Economic Contribution of the Bison Industry to the North Dakota Economy
Randall S. Sell, Dean A. Bangsund, and F. Larry Leistritz
Agricultural Economics Department, North Dakota State University, Fargo
Throughout North Dakota’s history, agriculture has been an important sector of the economy. Although the relative contribution of the agriculture sector has declined in recent years, it remains the largest component of North Dakota’s economic base (Coon and Leistritz 1998). Most people who are familiar with the state understand the importance of agriculture to the area. However, the relationship of various activities within agriculture and the relative importance of those industries continues to undergo fundamental changes - even within just a few years. For example, the North Dakota bison industry is now a commercially viable agriculture industry, which was hardly the situation just 10 years ago.
The North American bison has come full circle from just a few decades ago. The number of native bison left in the United States was estimated to be less than 1,500 head in the late 1800s (National Bison Association 2000). Currently, the number of bison in the United States has been estimated at 350,000 (National Bison Association 2000).

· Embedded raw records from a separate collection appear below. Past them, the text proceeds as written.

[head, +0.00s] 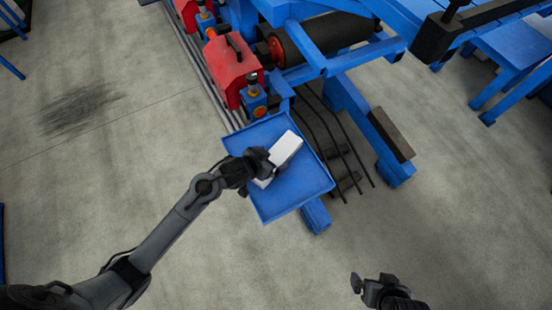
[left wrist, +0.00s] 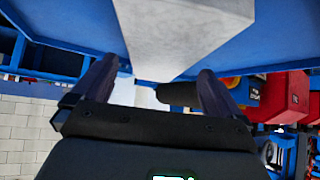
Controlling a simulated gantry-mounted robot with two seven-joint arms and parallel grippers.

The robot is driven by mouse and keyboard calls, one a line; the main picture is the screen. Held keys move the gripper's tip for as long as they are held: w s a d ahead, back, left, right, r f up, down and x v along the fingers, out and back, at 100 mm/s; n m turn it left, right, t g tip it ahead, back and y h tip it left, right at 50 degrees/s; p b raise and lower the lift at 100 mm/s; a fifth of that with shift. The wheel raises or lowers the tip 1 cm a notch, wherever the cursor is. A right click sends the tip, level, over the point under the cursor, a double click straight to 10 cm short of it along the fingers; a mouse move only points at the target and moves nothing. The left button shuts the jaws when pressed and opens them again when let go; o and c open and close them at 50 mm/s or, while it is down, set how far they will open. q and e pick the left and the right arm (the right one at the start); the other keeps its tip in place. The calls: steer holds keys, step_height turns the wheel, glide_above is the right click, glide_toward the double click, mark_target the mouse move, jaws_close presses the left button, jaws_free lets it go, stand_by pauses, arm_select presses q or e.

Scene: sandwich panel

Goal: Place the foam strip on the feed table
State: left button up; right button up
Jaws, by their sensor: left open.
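The white foam strip (head: 286,149) appears to lie on the blue, rimmed feed table (head: 303,192), set diagonally. My left gripper (head: 262,165) is over the strip's near part and hides some of it. In the left wrist view the strip (left wrist: 185,30) is large and pale, just beyond the fingertips. The left fingers (left wrist: 157,70) stand apart, open, with the strip's end near the gap between them. Whether they touch it cannot be told. My right gripper (head: 372,287) is low in the head view, away from the table; its jaw state is unclear.
A red-and-blue machine unit (head: 231,66) stands behind the table's upper left edge. A dark roller (head: 335,32) sits in the blue frame. Dark bent rods (head: 335,130) are right of the table. Concrete floor (head: 110,150) is open at left.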

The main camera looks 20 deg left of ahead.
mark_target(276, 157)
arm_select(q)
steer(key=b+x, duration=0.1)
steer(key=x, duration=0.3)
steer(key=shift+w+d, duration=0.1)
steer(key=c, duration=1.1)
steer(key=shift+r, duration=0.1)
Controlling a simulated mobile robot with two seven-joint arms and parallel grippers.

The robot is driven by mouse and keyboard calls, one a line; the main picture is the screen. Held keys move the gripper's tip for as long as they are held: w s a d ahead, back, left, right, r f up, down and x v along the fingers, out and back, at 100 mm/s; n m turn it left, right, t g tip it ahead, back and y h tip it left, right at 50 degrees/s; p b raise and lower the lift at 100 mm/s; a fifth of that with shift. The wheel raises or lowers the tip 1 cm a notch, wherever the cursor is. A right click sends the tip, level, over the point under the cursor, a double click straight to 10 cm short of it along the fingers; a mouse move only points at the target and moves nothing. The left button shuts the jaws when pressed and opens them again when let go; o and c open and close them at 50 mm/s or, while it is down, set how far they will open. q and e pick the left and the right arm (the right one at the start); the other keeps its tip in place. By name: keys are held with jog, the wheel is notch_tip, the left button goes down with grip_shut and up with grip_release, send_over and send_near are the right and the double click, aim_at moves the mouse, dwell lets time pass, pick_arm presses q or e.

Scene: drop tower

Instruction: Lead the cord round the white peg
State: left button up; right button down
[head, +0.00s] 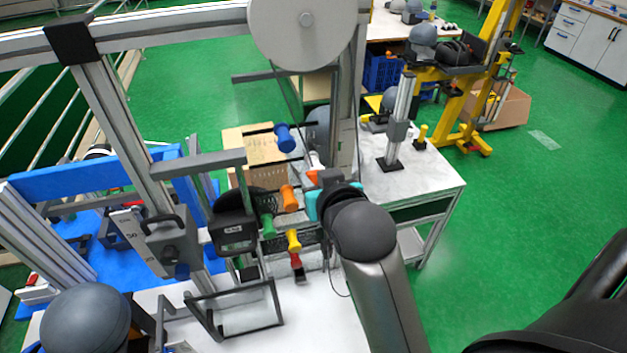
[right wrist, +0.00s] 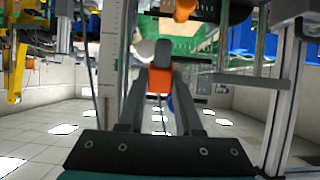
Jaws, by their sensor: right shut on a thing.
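The white peg (head: 315,159) stands out from the tower, just above my right gripper (head: 320,180) in the head view. A pale rounded end, likely this peg, shows left of the fingertips in the right wrist view (right wrist: 144,50). My right gripper is shut on a small orange-red piece (right wrist: 160,80), beside the peg; I cannot tell if they touch. A thin dark cord (head: 346,294) hangs below the gripper; its upper run is hidden or too thin to follow.
A blue peg (head: 286,138), an orange peg (head: 288,198), a green peg (head: 267,226) and a yellow peg (head: 293,240) stick out nearby. A large pale wheel (head: 302,25) tops the tower. A metal upright (head: 400,110) stands on the white table.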

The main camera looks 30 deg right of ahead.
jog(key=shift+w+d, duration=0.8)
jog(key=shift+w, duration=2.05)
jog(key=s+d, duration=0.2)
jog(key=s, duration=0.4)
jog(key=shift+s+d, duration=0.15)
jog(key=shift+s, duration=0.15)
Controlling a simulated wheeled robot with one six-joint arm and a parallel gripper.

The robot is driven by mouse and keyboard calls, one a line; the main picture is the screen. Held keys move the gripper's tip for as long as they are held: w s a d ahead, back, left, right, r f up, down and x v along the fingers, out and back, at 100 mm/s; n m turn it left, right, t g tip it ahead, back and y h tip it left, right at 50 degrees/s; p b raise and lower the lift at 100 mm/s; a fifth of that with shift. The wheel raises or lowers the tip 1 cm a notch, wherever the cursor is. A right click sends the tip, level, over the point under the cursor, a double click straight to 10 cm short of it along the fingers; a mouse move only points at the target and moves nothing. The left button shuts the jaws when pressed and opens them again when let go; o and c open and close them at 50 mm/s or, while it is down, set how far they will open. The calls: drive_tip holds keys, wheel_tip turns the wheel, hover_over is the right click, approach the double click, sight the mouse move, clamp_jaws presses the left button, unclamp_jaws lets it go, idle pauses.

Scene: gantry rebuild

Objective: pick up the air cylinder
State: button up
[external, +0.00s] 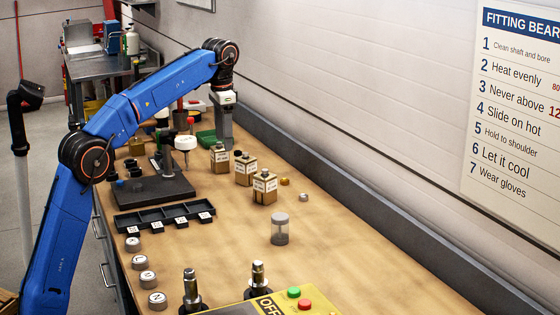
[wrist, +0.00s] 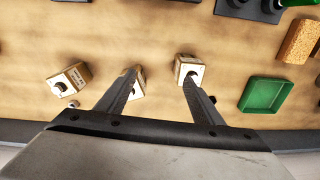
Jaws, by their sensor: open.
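I cannot tell for certain which thing is the air cylinder. Three tan square-bodied pieces with white labels and dark top stubs stand upright in a slanting row on the bench: far (external: 220,160), middle (external: 245,172) and near (external: 264,190). In the wrist view the row shows as a left piece (wrist: 73,78), a middle piece (wrist: 137,88) and a right piece (wrist: 187,66). My gripper (wrist: 160,78) is open and empty, above the row. Its left finger partly covers the middle piece; its right finger overlaps the right one. In the external view my gripper (external: 223,140) hangs by the far piece.
A green tray (wrist: 265,94) and a cork-coloured block (wrist: 299,42) lie right in the wrist view.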

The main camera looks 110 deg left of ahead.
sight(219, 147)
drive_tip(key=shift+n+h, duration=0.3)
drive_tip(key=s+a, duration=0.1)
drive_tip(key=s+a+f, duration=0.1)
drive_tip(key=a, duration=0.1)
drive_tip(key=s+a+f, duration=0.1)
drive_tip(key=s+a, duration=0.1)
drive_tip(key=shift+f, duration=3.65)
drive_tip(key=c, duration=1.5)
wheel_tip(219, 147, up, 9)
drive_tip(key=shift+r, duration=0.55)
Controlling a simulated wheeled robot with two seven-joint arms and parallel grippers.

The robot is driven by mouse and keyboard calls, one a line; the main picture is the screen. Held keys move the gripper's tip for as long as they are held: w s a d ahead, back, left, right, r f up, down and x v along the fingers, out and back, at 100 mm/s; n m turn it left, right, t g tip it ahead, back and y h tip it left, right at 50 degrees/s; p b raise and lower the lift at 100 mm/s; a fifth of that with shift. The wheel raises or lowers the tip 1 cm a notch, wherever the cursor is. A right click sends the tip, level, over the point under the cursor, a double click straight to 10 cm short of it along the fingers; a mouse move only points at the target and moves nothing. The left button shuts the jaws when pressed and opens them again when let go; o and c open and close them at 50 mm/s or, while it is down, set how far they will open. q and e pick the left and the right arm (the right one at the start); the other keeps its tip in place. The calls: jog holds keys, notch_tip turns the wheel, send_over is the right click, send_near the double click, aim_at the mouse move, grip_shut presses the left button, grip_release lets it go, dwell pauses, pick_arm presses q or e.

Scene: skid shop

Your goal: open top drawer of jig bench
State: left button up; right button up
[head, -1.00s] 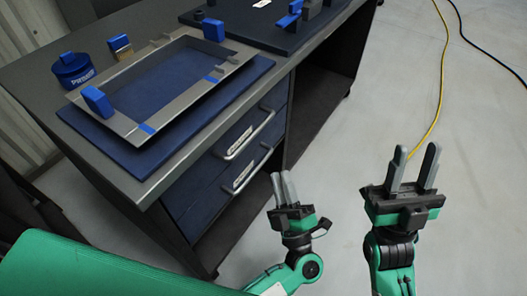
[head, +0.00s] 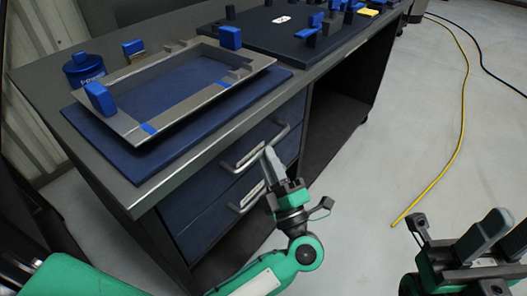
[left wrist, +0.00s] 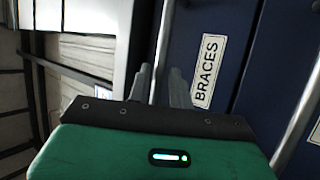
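The jig bench (head: 140,195) has two dark blue drawers stacked under its top, left of centre in the head view. The top drawer (head: 213,165) is shut, with a grey bar handle (head: 240,160). My left gripper (head: 269,158) is at this handle in the head view. In the left wrist view the gripper's fingers (left wrist: 161,80) are apart, and the handle bar (left wrist: 166,35) runs between them, beside a label reading "BRACES" (left wrist: 206,70). Firm contact cannot be told. My right gripper (head: 503,232) is open and empty at the lower right, away from the bench.
The lower drawer (head: 205,220) is shut; its handle (head: 243,203) lies just below. A metal frame (head: 190,108) on a blue board, blue blocks and a blue tin (head: 84,69) sit on the bench. A yellow cable (head: 463,110) crosses the open floor at right.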

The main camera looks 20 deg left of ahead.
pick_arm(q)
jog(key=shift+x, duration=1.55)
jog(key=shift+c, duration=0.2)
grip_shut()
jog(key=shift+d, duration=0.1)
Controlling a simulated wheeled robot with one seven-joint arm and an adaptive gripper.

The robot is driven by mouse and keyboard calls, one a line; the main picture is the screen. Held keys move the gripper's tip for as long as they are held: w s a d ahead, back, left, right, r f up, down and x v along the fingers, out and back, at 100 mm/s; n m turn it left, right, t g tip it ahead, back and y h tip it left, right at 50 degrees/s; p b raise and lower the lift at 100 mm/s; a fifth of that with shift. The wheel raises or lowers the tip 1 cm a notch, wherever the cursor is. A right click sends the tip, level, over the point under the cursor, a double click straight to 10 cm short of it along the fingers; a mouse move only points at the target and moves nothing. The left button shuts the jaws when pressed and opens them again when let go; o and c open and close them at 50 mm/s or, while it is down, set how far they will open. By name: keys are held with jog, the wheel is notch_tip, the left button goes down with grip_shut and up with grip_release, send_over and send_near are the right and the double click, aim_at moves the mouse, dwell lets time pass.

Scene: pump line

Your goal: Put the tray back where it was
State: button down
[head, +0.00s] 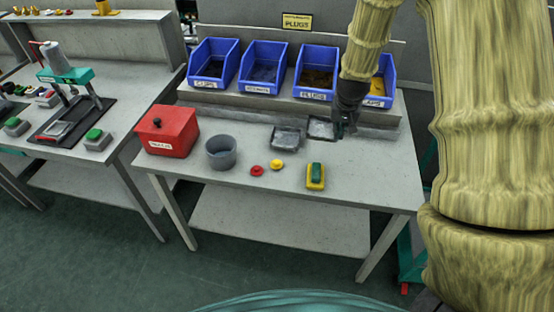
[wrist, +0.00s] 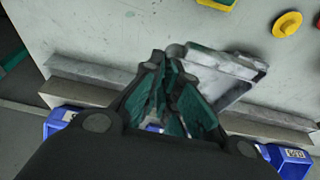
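A small grey tray (head: 321,128) is at the back of the table, in front of the blue bins. My gripper (head: 343,129) is at its right edge. In the wrist view, my fingertips (wrist: 168,58) are close together at the tray's (wrist: 228,68) near-side rim and appear shut on it. The fingers hide part of the tray, so whether it rests flat or is slightly raised is not clear. A second, darker grey tray (head: 286,138) lies just left of it in the head view.
Four-sided blue bins (head: 263,68) stand in a row on a raised shelf behind. A red box (head: 167,131), a grey cup (head: 221,152), a red knob (head: 257,171), a yellow knob (head: 277,165) and a green-and-yellow block (head: 316,176) stand on the table. The right front is clear.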

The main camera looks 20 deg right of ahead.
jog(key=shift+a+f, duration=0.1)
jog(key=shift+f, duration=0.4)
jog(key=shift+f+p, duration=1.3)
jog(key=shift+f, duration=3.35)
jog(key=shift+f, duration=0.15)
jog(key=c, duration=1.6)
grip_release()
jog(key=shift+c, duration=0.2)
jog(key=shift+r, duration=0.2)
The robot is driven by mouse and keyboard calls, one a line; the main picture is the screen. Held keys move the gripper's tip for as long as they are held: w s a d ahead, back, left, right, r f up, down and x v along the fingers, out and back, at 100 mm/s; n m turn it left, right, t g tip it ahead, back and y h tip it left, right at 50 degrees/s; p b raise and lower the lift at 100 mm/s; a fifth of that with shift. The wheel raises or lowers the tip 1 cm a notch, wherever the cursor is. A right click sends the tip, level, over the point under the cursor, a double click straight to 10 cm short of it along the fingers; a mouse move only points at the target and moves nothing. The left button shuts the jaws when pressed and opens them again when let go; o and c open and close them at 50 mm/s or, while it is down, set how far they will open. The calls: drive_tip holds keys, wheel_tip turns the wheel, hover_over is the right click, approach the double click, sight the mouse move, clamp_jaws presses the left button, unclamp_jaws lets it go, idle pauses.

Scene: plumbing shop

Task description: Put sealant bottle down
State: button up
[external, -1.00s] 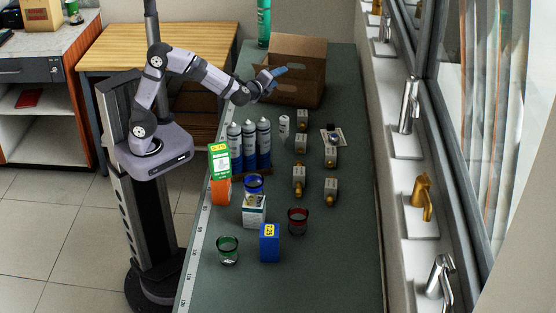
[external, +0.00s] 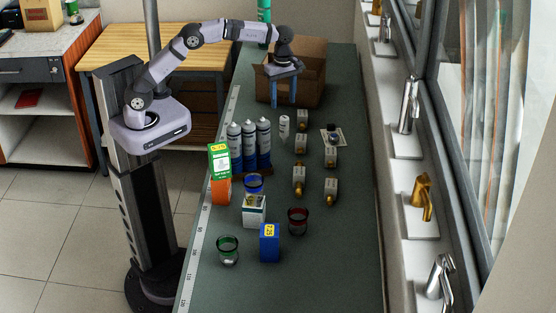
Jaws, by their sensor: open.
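My gripper (external: 284,104) points down in front of the open cardboard box (external: 312,75) at the far end of the bench. Its two blue fingers are apart, with nothing seen between them. A small white bottle (external: 284,128) stands upright on the bench, nearer the camera than the gripper and apart from it. It may be the sealant bottle; its label is too small to read. A tall green container (external: 264,22) stands behind the box, partly hidden by my arm. The box's inside is partly hidden by my gripper.
Several blue-and-white cans (external: 264,140) stand in a row left of the white bottle. Several metal valve fittings (external: 331,157) stand to its right. Nearer are an orange-green box (external: 220,178), a blue box (external: 270,243) and glasses (external: 298,221).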

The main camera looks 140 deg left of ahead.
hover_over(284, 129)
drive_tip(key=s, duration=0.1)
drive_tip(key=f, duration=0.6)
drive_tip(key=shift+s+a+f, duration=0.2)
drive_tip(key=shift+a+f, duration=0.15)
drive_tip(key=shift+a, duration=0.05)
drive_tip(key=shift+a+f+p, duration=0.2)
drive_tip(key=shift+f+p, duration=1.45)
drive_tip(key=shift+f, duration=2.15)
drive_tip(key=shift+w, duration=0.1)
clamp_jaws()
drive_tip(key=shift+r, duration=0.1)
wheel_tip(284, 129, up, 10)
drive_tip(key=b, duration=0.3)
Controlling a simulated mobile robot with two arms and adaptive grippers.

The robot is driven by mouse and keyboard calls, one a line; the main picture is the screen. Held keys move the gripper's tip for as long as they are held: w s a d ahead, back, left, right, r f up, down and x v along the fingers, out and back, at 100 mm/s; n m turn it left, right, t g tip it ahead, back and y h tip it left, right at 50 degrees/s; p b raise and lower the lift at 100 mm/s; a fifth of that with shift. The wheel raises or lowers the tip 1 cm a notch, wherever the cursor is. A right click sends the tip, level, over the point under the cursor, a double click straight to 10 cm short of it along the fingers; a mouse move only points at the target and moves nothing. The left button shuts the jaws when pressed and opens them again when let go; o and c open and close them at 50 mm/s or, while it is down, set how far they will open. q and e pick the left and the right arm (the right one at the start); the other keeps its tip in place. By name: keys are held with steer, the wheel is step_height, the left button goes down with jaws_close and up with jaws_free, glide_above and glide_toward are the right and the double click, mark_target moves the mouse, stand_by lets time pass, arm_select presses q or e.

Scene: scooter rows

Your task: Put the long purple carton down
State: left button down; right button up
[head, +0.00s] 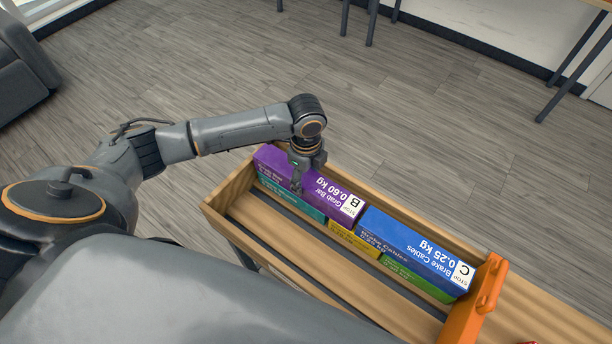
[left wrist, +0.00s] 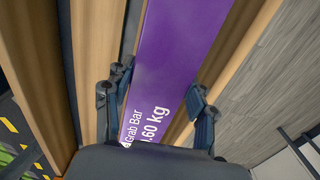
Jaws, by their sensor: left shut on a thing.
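The long purple carton (head: 335,197), labelled Grab Bar 0.60 kg with a letter B, lies lengthwise along the far side of the wooden tray (head: 233,192). It is above a teal carton (head: 292,204) and a yellow carton (head: 353,242). I cannot tell whether it rests on them or hangs just above. My left gripper (head: 301,176) points down and is shut on the purple carton. In the left wrist view the fingers (left wrist: 158,92) are on both sides of the purple carton (left wrist: 175,45). My right gripper is not in view.
A blue Brake Cables carton (head: 408,243), marked C, lies in line with the purple one, above a green carton (head: 418,280). An orange end piece (head: 483,300) closes the tray's right end. The tray's near lanes look empty. Table legs (head: 372,22) stand far back.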

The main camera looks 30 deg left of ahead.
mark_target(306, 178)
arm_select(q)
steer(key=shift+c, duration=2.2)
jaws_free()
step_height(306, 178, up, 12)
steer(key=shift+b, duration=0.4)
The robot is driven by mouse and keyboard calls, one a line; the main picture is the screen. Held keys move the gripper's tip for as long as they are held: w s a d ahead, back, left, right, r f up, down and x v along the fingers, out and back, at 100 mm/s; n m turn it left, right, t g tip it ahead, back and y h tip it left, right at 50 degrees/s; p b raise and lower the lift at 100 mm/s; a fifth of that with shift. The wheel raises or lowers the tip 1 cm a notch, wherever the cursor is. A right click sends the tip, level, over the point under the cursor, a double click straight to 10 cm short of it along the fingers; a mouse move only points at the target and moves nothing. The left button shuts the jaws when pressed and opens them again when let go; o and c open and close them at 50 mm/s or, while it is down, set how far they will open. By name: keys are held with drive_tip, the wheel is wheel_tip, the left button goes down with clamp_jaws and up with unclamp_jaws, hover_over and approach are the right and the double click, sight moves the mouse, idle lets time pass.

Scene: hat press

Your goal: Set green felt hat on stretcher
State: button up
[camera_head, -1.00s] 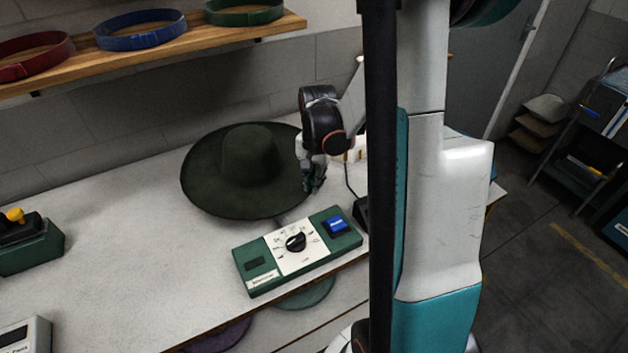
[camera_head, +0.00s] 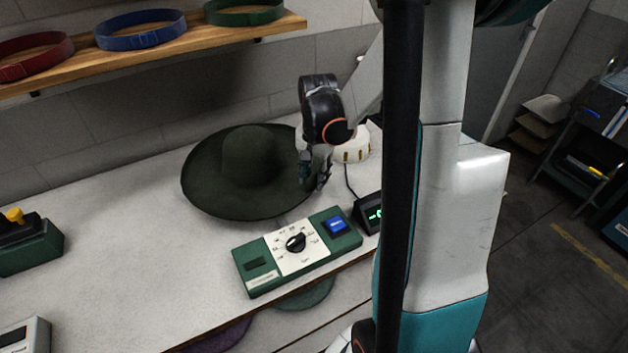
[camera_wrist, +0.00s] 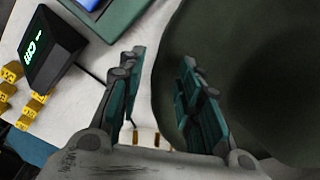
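The dark green wide-brimmed felt hat (camera_head: 248,160) sits crown up on the white worktop. Its brim (camera_wrist: 240,100) fills the right side of the wrist view. My gripper (camera_head: 314,178) is at the right edge of the brim, fingers pointing down. In the wrist view its fingers (camera_wrist: 158,66) are spread, with the brim edge lying between them. I cannot tell whether either finger touches the felt. A cream rounded thing with amber slots (camera_head: 356,150), possibly the stretcher, stands just right of my gripper and is partly hidden by it.
A green control box (camera_head: 258,277) with a dial (camera_head: 296,242) and blue button (camera_head: 335,225) lies in front of the hat. A black display (camera_head: 372,214) stands beside it. A shelf (camera_head: 190,45) with hat bands hangs above.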

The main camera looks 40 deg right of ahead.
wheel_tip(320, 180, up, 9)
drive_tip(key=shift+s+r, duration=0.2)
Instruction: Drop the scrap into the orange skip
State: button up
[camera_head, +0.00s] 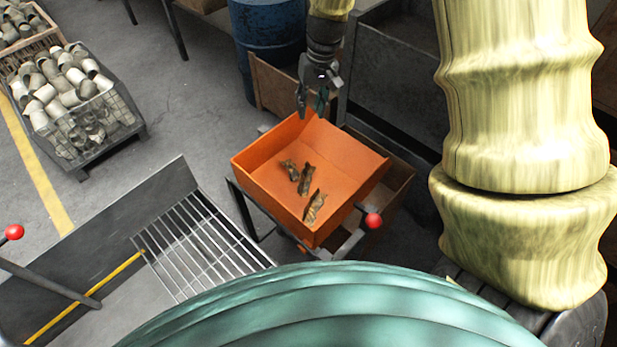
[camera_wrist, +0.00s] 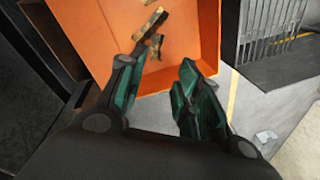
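The orange skip (camera_head: 345,154) stands in the middle of the head view, and its inside floor also fills the upper middle of the wrist view (camera_wrist: 195,32). Small brown scrap pieces lie on its floor: one piece (camera_head: 289,169) towards the left, one (camera_head: 306,180) in the middle, one (camera_head: 314,207) nearer the front. Scrap (camera_wrist: 153,20) also shows in the wrist view. My gripper (camera_head: 316,98) is above the skip's far edge, pointing down. In the wrist view its green-padded fingers (camera_wrist: 156,78) are apart, with nothing seen between them.
A slatted metal grate (camera_head: 203,246) lies left of the skip. A red-knobbed lever (camera_head: 373,220) is at its front right. A blue drum (camera_head: 265,40) and a dark metal bin (camera_head: 395,75) stand behind. A wire crate of metal parts (camera_head: 108,128) is at the left.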

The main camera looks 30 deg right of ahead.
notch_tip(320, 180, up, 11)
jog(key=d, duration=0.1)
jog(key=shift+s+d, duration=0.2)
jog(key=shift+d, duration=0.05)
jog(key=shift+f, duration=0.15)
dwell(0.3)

In 1998, there were more than 20,000 head of bison in North Dakota (North Dakota Buffalo Association 1999b).
A producer-owned processing facility, which became operational in 1994, was a major factor in the development of the bison industry in North Dakota (Leistritz and Sell 2000). Prior to the construction of that facility, much of the production of bison in the state was of a hobby farm nature. Since the facility opened, bison production has become a viable, commercial industry. The facility has more than doubled its original capacity, and plans to build another processing facility are pending (Leistritz and Sell 2000).
The objective of this study is to estimate the economic contribution that the bison industry makes to the North Dakota economy. The economic contribution will be measured in terms of personal income, retail trade volume, total business activity, direct and secondary employment, and selected state tax revenues. The bison industry, as defined in this study, includes production and slaughter/processing activities within the state.
Analysis of impacts associated with the bison industry required several steps. Discussion of the procedures used in the study was divided into the following sections: 1) bison production, 2) bison processing, and 3) input-output analysis.
Commercial bison production is a relatively new industry to North Dakota’s agricultural sector. The United States Department of Agriculture - National Agricultural Statistics Service, which is responsible for collecting data on production and prices for agricultural commodities, does not collect production and price information for the bison industry. Cost and return budgets are available for bison producers from Alberta Agriculture, Food and Rural Development (1999) and Metzger and Anderson (1998).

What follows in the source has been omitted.